[Rows from a robot dataset]
——————
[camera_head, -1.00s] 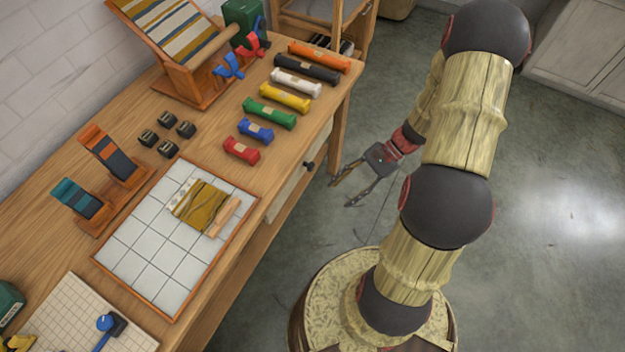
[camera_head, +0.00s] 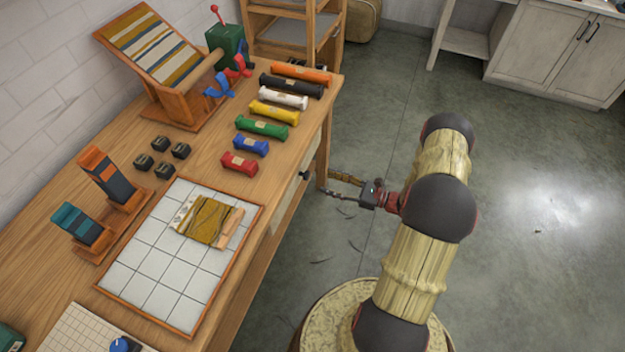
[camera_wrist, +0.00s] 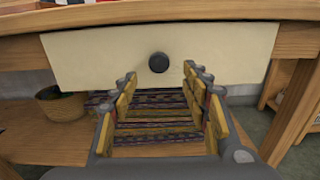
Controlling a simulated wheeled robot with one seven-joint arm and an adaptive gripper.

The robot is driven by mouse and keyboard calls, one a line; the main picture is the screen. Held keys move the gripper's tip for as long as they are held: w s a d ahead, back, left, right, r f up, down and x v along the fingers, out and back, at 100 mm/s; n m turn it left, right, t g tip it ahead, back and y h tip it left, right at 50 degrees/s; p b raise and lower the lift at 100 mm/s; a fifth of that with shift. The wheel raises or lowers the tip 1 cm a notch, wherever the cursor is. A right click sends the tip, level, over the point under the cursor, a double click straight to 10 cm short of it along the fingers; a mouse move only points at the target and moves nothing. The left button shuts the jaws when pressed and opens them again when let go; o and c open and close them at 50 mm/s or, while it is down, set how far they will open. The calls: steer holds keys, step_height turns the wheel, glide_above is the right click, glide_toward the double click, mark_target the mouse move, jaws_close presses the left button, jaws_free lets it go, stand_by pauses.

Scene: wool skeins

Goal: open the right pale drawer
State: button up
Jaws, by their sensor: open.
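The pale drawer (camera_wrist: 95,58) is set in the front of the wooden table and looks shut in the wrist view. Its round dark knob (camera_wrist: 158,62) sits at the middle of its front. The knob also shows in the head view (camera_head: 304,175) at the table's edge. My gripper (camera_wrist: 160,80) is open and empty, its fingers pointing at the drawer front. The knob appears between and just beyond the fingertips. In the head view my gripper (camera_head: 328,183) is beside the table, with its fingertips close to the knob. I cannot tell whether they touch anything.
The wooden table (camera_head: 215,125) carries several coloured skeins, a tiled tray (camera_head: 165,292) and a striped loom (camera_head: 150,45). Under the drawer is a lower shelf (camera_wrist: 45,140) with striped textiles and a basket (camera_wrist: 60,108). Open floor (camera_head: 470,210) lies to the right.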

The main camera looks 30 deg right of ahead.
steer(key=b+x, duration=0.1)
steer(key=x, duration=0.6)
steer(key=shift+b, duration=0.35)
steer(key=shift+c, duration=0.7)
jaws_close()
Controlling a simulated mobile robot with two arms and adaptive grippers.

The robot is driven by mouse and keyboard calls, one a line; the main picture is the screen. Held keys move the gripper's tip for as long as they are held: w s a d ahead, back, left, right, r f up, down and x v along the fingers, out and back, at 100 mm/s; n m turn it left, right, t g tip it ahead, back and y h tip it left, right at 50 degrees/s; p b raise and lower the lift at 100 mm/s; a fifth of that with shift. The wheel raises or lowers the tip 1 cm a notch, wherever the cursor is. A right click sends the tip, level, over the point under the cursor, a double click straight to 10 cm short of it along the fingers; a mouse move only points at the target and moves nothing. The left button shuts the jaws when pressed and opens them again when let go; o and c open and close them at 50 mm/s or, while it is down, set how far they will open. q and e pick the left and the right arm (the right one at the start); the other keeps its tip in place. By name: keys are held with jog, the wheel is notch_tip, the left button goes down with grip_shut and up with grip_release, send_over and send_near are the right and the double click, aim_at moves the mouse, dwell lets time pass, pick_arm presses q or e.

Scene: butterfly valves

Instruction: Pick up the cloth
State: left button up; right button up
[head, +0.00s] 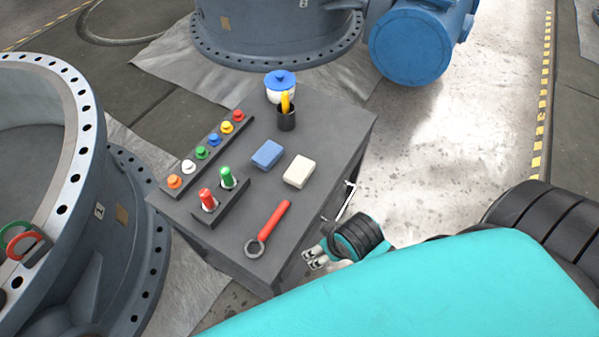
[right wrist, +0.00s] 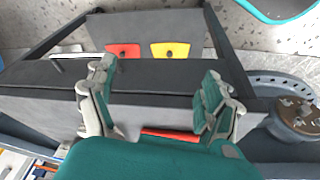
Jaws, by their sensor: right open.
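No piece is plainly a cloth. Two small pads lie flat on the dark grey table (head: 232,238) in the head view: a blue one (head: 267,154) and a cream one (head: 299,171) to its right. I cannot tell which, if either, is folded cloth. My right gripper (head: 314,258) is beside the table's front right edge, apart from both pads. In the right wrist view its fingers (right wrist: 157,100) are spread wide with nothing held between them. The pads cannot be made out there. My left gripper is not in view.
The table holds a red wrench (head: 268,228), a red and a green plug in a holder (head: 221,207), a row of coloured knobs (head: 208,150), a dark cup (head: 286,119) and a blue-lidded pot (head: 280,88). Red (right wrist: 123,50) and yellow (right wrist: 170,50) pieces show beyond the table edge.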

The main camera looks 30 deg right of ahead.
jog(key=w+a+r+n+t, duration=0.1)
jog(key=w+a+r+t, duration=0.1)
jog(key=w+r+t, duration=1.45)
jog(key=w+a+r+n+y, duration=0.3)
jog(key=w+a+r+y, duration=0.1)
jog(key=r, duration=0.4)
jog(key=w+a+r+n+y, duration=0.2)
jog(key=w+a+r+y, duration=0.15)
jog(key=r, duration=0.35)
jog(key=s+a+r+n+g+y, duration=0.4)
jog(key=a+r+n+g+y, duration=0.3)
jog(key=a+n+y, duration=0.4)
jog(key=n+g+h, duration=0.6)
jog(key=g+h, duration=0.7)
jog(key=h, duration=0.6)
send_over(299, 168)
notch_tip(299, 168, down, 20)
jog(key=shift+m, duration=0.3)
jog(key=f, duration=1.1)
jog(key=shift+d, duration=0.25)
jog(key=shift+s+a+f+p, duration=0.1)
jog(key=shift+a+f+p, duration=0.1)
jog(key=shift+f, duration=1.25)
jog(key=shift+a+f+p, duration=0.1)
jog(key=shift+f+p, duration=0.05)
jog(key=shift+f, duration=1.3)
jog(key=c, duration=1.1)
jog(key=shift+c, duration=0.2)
——————
Only the lines from the one with "Scene: wool skeins" up to the one with "Controlling a simulated mobile" should be repeated, both included, exactly as they appear.

Scene: wool skeins

Goal: open the right pale drawer
State: button up
Jaws, by their sensor: open.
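The pale drawer (camera_wrist: 95,58) is set in the front of the wooden table and looks shut in the wrist view. Its round dark knob (camera_wrist: 158,62) sits at the middle of its front. The knob also shows in the head view (camera_head: 304,175) at the table's edge. My gripper (camera_wrist: 160,80) is open and empty, its fingers pointing at the drawer front. The knob appears between and just beyond the fingertips. In the head view my gripper (camera_head: 328,183) is beside the table, with its fingertips close to the knob. I cannot tell whether they touch anything.
The wooden table (camera_head: 215,125) carries several coloured skeins, a tiled tray (camera_head: 165,292) and a striped loom (camera_head: 150,45). Under the drawer is a lower shelf (camera_wrist: 45,140) with striped textiles and a basket (camera_wrist: 60,108). Open floor (camera_head: 470,210) lies to the right.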

The main camera looks 30 deg right of ahead.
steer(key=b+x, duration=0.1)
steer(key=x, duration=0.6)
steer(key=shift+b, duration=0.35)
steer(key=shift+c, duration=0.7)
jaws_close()
Controlling a simulated mobile robot with two arms and adaptive grippers.

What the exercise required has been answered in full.